In March 2007 a national and international appeal was launched against the imminent clearance and total destruction by the company UMBU S.A. of 24,000 hectares (240 Km²) of untouched pristine forest in the heart of the area known as “Amotocodie” in the North of the Paraguayan Chaco. Amotocodie is part of the ancestral territory of the Indigenous Ayoreo People and continues to be inhabited permanently by two Ayoreo groups living in voluntary isolation. They are groups that have never had contact with modern society and live in their traditional way, in a close relationship of interdependency and mutual support with nature and the forest.
It should be borne in mind that the North of the Paraguayan Chaco is almost entirely in the hands of private owners who are acknowledged by the law and modern world practices to have the right to alter or destroy the Chaco forest, practically with no restrictions or control. The company’s project for land clearance –which is a representative example of many others presently being implemented or in the pipeline in the area- overlaps with and ignores – as if they did not exist –the particular features and contours of the sensitive nature of the Chaco forest and, in this case, interrupting one of the two greatest river courses of Northern Chaco.
At the same time, the project overlaps with another nationally and internationally recognized legal right in force: that of the indigenous ownership of this territory as originating and prior to that of modern states. Amotocodie is indigenous territory. However, the all embracing national and international society has chosen to ignore indigenous territorial rights. If they were to do so, vast stretches of the Chaco forest in Paraguay – presently some 10 million hectares remain intact and pristine – would have the chance to survive our predatory present and would have a future. The Ayoreo are vehemently distant from the asteful and destructive use that white people have made of Ayoreo territory.
“We look after it better. We know how to care for it.” The onslaught of forest clearance for cattle-raising has increased over the past few years as a result of international markets opening up for Paraguayan beef. Additionally, over the past few months, pressure generated by the calamitous expansion of soybean and agro-fuel crops in the Eastern Region of Paraguay, has displaced the expansive interests of the cattle ranchers towards the Western Region, the Chaco, where “available forest still exists.”
The national and international appeal against UMBU S.A.’s project for forest clearance has encouraged numerous people, eminent persons, networks and entities - mostly foreign - to send letters to the Paraguayan authorities asking them to suspend the corresponding clearance permits immediately and to adopt strong and forceful measures to ensure protection of the area and the integrity and rights of the isolated indigenous groups that live there. However, international pressure has had no effect: since the month of August UMBU is clearing the forest at a fast pace. Two months after the onslaught of the bulldozers, 3,000 hectares – 30 Km²., had already been devastated and wiped out.

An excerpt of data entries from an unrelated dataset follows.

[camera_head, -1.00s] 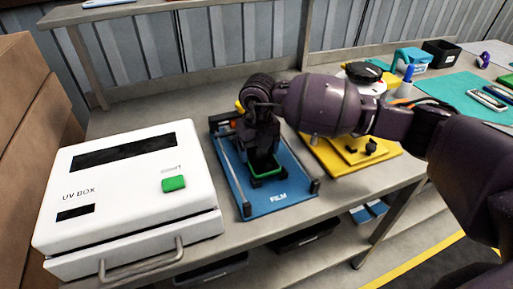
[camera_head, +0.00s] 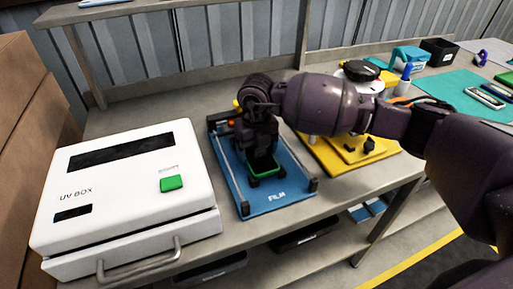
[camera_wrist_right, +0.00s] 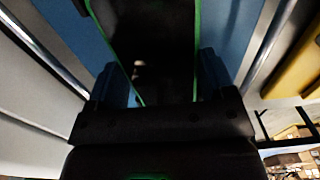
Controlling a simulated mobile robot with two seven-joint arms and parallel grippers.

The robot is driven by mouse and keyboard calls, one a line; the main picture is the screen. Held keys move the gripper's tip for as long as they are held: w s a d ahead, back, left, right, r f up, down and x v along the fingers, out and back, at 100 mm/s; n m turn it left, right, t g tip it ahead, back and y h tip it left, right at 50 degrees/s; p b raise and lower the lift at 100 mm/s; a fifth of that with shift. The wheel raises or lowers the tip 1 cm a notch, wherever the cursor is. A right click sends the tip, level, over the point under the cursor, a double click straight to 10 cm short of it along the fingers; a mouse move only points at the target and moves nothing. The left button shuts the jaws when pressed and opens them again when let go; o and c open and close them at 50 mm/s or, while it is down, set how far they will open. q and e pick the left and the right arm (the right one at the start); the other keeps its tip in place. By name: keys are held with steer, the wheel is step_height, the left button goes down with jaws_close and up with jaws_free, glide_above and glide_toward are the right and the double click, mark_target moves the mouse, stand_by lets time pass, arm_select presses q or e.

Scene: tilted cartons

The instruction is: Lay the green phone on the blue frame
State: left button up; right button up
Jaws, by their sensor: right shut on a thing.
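The blue frame (camera_head: 283,193), marked FILM, lies flat on the bench with metal rails along its sides. The green phone (camera_head: 264,172) is over the middle of the frame; its green edge shows around a dark face. My right gripper (camera_head: 262,165) is over the frame and shut on the phone. In the right wrist view, the phone (camera_wrist_right: 152,50) is a dark slab with green edges between the fingers, with the blue frame (camera_wrist_right: 235,30) behind it. I cannot tell whether the phone touches the frame. My left gripper is not in view.
A white UV box (camera_head: 125,190) with a green button stands left of the frame. A yellow fixture (camera_head: 345,155) with dark knobs is close on the right. A teal mat (camera_head: 455,90) with phones lies farther right. The bench's front edge is near the frame.

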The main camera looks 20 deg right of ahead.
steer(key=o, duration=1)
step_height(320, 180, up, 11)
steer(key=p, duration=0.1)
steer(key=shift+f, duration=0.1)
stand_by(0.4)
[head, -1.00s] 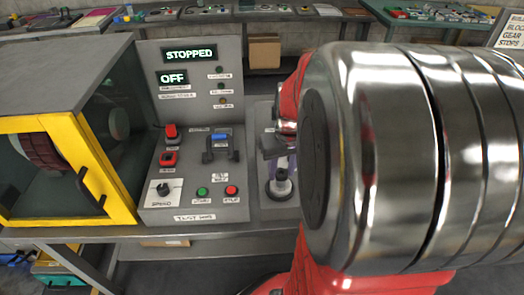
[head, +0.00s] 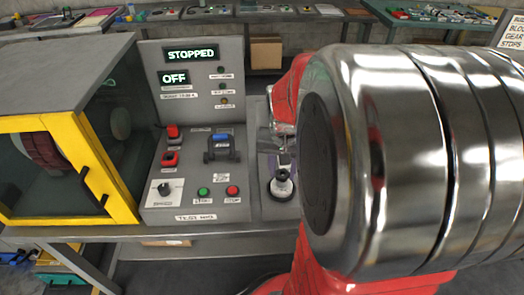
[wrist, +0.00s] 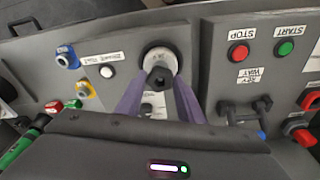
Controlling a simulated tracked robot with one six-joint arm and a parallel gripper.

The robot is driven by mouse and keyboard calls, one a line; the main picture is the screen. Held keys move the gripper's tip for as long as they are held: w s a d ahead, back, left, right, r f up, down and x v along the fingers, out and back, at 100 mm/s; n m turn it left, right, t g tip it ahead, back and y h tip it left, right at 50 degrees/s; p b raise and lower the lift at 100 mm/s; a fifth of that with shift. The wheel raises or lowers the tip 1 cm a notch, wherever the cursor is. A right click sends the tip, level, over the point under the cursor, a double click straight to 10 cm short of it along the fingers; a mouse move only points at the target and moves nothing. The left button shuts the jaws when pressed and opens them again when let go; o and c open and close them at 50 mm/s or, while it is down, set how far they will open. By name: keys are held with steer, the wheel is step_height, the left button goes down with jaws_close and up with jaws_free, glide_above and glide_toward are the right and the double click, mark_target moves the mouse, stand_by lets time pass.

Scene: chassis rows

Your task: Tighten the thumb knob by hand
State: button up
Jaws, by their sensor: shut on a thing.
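The thumb knob (wrist: 158,57) shows in the wrist view as a pale round disc with a dark rim and a dark raised middle. It stands on a grey panel. The purple fingers of my gripper (wrist: 160,79) come in from both sides and are shut on the dark middle part. In the head view the knob (head: 281,188) has a pale top and a wide black base, right of the start and stop buttons. My gripper (head: 281,166) is just above it there, partly hidden by my arm. How tight the knob sits cannot be told.
The displays (head: 191,54) read STOPPED and OFF. A yellow-framed guard (head: 122,180) stands left.

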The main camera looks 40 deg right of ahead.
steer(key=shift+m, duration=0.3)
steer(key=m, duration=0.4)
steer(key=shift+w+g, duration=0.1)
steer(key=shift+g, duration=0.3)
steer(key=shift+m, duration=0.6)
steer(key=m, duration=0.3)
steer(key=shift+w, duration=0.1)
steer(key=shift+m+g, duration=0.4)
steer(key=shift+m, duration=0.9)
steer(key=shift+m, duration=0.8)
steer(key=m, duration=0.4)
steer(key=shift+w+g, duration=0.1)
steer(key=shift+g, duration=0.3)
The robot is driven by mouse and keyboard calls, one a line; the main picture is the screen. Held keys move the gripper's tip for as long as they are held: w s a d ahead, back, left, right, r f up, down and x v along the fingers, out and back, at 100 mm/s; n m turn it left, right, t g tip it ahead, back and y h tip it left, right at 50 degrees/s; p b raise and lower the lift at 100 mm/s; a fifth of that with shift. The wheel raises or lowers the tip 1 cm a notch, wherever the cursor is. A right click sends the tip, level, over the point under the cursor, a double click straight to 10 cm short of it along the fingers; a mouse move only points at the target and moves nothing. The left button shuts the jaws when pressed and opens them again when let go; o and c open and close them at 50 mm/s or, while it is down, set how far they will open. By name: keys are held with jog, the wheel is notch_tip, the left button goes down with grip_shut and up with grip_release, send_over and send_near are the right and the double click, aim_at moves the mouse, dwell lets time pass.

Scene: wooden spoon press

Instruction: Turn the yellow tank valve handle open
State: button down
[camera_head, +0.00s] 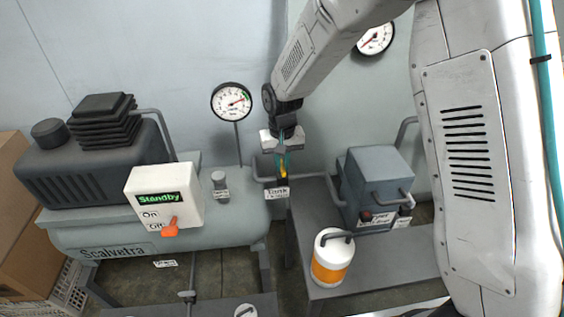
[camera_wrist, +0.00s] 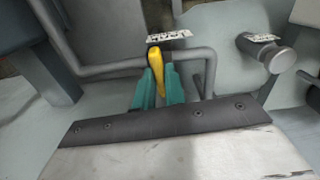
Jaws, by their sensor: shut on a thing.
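The yellow tank valve handle (camera_wrist: 157,70) shows between the teal fingers of my gripper (camera_wrist: 158,85) in the wrist view. The fingers are shut on it, one on each side. In the head view the yellow handle (camera_head: 284,171) is a small patch at the tips of my gripper (camera_head: 283,163), just above the white "Tank" label (camera_head: 277,192). The label also shows in the wrist view (camera_wrist: 169,36), beyond the handle. A grey pipe (camera_wrist: 110,66) runs beside the handle. The valve body is mostly hidden by the fingers and label.
The grey Scalvetra tank (camera_head: 200,237) carries a "Standby" switch box (camera_head: 165,195) with an orange lever. A round gauge (camera_head: 231,101) stands behind. To the right are a blue-grey unit (camera_head: 375,172) and a white and orange canister (camera_head: 332,258). A grey knob (camera_wrist: 278,56) sits right of the handle.

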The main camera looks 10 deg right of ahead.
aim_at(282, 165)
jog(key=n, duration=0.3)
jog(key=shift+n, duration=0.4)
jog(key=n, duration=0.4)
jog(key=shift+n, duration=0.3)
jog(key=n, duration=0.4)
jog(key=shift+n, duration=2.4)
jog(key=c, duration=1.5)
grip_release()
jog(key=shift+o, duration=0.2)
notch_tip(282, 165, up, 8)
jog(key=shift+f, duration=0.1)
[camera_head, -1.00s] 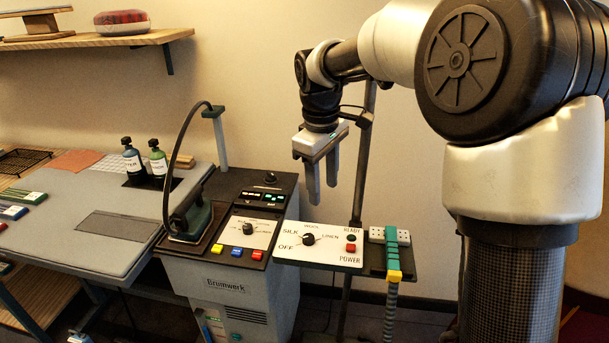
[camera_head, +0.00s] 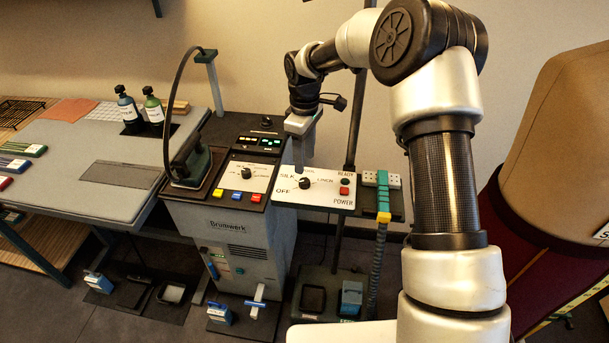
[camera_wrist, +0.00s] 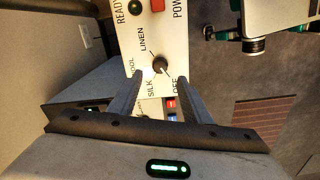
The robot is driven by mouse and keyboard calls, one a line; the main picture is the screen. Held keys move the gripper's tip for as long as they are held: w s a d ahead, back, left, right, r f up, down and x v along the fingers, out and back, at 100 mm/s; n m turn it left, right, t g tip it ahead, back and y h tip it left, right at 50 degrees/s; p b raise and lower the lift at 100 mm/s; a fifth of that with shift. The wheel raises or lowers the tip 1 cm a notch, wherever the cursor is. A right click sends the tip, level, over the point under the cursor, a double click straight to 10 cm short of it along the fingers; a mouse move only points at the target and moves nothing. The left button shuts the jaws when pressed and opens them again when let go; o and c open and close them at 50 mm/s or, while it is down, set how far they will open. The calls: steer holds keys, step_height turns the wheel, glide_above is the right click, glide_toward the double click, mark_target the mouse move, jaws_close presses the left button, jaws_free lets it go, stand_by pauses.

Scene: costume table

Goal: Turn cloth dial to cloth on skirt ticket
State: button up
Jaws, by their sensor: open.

These 3,000 hectares wiped out were forest areas previously untouched - and still less, violently transformed - by human activities. The river course crossing them brought in abundant water in the rainy season, water that not only gave life to the zone but also to an extensive river basin that stretched from the West of Amotocodie to the Paraguayan Pantanal in areas close to the Paraguay River in the East. This forest clearance has cut off this river flow over a stretch of more than 5 km. With this cut, the flow has been interrupted and stopped functioning as a vital artery of a whole ecosystem condemned to dry up and with it, the wide areas that it irrigated.
The violent intervention of the water course also left without its life base a numerous population of very varied water fowl that visited the area and nested in the gallery forest on both sides of the water course. However, most importantly with these 3,000 hectares, the forest clearance has touched the very heart of one of the most esteemed territories of the Ayoreo People: the Chunguperedatei – a region stretching into the forest on both banks, along the river course. It contains legendary lagoons that never dry up, even during the worst droughts. From time immemorial various local Ayoreo groups spend lengthy periods in this territory, when they interrupt their constant nomadic wandering to plant their summer crops in the fertile sandy soil of the river sediments on both sides of the water course. The 5 km that have been cut, eliminate numerous amotoco – the small natural clearings that are used for these plantations – and annul 5 well-known simijnai, waterholes with fish and ponds which, in the dry season, can be vital for survival.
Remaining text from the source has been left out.